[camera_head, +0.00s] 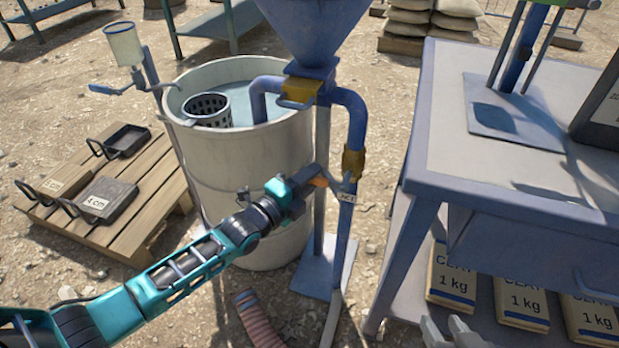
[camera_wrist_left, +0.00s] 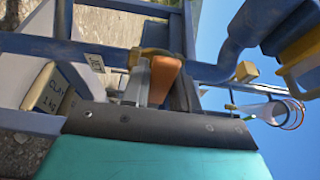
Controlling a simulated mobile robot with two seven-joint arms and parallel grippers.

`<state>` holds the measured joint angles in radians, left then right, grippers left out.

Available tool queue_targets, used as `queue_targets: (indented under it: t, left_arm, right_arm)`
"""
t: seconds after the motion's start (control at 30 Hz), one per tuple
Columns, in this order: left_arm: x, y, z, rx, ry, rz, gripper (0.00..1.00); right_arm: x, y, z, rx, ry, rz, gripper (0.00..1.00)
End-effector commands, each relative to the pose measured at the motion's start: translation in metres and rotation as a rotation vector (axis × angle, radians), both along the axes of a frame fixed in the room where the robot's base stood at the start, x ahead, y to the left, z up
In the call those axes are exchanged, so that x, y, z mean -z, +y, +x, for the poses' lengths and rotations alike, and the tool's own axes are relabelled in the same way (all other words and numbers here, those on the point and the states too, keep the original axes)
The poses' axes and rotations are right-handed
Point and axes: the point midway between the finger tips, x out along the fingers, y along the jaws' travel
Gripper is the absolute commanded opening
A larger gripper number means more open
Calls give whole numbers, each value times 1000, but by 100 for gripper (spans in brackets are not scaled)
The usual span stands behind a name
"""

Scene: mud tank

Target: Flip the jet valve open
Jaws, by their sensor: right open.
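The jet valve (camera_head: 352,163) is a brass-yellow body on the blue vertical pipe, with a small "JET" tag (camera_head: 346,198) below it. My left gripper (camera_head: 328,182) is at the pipe just below the valve body. An orange piece (camera_head: 317,182), which looks like the valve's handle, shows at its fingers. In the left wrist view the orange piece (camera_wrist_left: 165,80) lies right beside a grey finger (camera_wrist_left: 138,85); whether the fingers press on it is unclear. My right gripper (camera_head: 449,333) is open and empty at the bottom edge, its fingertips showing beside the bench.
A blue-legged bench (camera_head: 450,120) is close on the right, with clay bags (camera_head: 522,300) below. A ribbed hose (camera_head: 257,318) lies on the ground. A pallet (camera_head: 150,215) is at left.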

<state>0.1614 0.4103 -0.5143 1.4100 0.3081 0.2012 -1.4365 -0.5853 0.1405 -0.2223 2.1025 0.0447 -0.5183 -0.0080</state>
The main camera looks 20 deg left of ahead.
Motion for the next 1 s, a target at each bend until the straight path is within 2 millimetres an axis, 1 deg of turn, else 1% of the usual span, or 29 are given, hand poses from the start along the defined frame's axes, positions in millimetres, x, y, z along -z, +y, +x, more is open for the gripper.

===

Work to do: Start with the line that contains "Available tool queue_targets, used" and end with the line that contains "Target: Flip the jet valve open"; give those lines again exactly, and no others.

The answer:
Available tool queue_targets, used as `queue_targets: (indented under it: t, left_arm, right_arm)`
"""
t: seconds after the motion's start (control at 30 Hz), one per tuple
Columns, in this order: left_arm: x, y, z, rx, ry, rz, gripper (0.00..1.00); right_arm: x, y, z, rx, ry, rz, gripper (0.00..1.00)
End-effector commands, each relative to the pose measured at the motion's start: translation in metres and rotation as a rotation vector (axis × angle, radians), both along the axes of a frame fixed in the room where the robot's base stood at the start, x ahead, y to the left, z up
In the call those axes are exchanged, so that x, y, z mean -z, +y, +x, for the poses' lengths and rotations alike, and the tool's own axes are relabelled in the same way (all other words and numbers here, those on the point and the states too, keep the original axes)
The poses' axes and rotations are right-handed
Point and axes: the point midway between the finger tips, x out along the fingers, y along the jaws' travel
Gripper is the absolute commanded opening
A larger gripper number means more open
Calls give whole numbers, each value times 1000, but by 100 for gripper (spans in brackets are not scaled)
The usual span stands behind a name
"""

Scene: mud tank

Target: Flip the jet valve open

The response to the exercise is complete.